> EXERCISE:
Quote only the lines from the line containing "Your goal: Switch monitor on" to the line containing "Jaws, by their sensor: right", with both of those lines included, please, exactly as written.

> TASK INPUT:

* * * * * * *

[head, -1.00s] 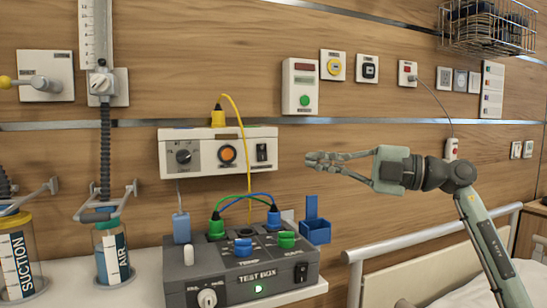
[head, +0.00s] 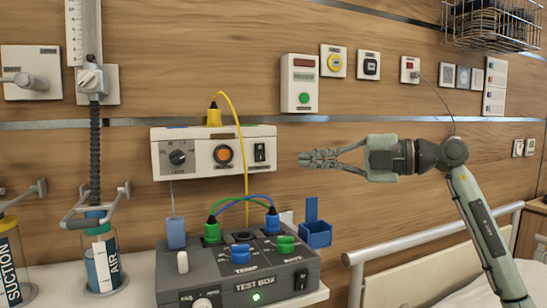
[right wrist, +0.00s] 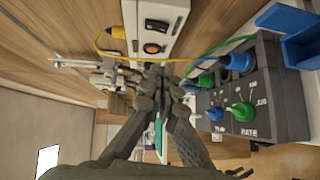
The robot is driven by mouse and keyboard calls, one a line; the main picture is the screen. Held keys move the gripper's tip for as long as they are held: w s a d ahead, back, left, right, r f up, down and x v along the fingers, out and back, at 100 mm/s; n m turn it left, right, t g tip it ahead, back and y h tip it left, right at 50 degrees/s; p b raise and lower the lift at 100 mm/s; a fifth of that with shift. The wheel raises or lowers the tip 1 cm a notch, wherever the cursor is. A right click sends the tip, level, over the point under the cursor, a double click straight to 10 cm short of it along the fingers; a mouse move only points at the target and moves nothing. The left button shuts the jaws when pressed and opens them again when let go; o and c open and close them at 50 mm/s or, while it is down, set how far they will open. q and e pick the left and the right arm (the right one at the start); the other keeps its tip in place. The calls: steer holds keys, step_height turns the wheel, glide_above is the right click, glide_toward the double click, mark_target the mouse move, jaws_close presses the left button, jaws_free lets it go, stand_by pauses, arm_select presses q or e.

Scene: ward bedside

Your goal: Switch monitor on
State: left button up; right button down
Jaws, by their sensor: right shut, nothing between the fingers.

* * * * * * *

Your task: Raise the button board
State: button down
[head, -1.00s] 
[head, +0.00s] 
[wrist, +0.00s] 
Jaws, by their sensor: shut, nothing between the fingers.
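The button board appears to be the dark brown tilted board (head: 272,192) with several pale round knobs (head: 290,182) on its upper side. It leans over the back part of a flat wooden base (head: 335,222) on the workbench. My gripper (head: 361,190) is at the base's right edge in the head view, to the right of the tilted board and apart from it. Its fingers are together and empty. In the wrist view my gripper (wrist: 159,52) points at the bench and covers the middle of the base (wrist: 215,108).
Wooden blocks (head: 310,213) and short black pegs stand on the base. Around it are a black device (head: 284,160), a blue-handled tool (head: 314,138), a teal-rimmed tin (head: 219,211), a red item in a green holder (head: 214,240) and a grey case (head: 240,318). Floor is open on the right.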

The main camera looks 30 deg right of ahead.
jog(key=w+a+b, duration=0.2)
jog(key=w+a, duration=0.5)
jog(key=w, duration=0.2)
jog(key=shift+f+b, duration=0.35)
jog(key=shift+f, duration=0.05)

* * * * * * *

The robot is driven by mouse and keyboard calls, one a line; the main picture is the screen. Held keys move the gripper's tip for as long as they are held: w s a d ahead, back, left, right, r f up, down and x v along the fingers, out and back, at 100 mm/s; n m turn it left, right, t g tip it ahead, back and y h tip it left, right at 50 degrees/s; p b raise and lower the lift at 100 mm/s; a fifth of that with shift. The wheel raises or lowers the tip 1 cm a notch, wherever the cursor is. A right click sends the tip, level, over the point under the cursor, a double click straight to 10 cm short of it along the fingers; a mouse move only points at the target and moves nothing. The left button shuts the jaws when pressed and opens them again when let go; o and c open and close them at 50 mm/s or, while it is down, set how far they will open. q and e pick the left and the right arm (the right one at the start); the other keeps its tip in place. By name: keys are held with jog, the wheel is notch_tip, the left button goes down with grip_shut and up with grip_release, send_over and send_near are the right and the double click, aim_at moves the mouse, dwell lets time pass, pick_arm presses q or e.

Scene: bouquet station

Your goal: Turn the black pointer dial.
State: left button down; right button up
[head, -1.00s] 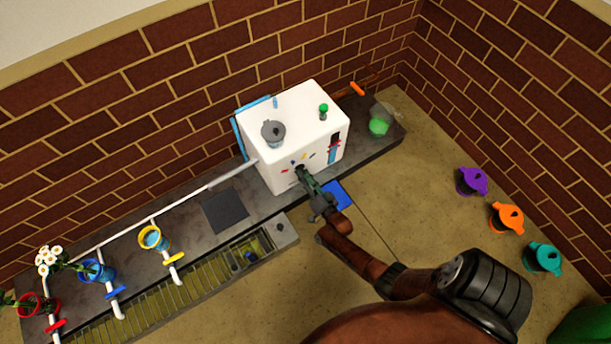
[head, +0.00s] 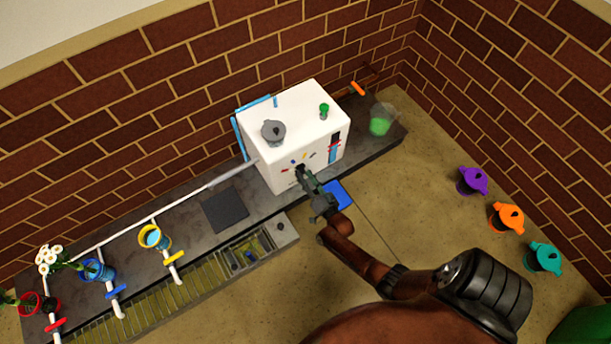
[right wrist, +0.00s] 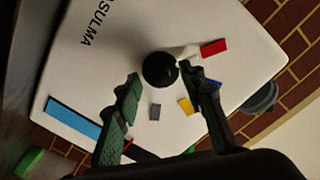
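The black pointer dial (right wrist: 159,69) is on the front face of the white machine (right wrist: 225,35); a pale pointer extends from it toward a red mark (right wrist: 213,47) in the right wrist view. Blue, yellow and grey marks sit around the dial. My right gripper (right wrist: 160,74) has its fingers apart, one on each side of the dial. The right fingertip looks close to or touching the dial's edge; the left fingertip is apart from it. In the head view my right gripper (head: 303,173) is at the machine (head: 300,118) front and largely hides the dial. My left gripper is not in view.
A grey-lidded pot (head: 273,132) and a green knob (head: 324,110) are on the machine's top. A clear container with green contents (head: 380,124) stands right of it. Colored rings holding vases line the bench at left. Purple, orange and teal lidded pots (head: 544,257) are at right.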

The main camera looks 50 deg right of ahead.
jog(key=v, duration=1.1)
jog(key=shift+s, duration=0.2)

* * * * * * *

> RESULT:
Your goal: Switch monitor on
State: left button up; right button down
Jaws, by their sensor: right shut, nothing between the fingers.

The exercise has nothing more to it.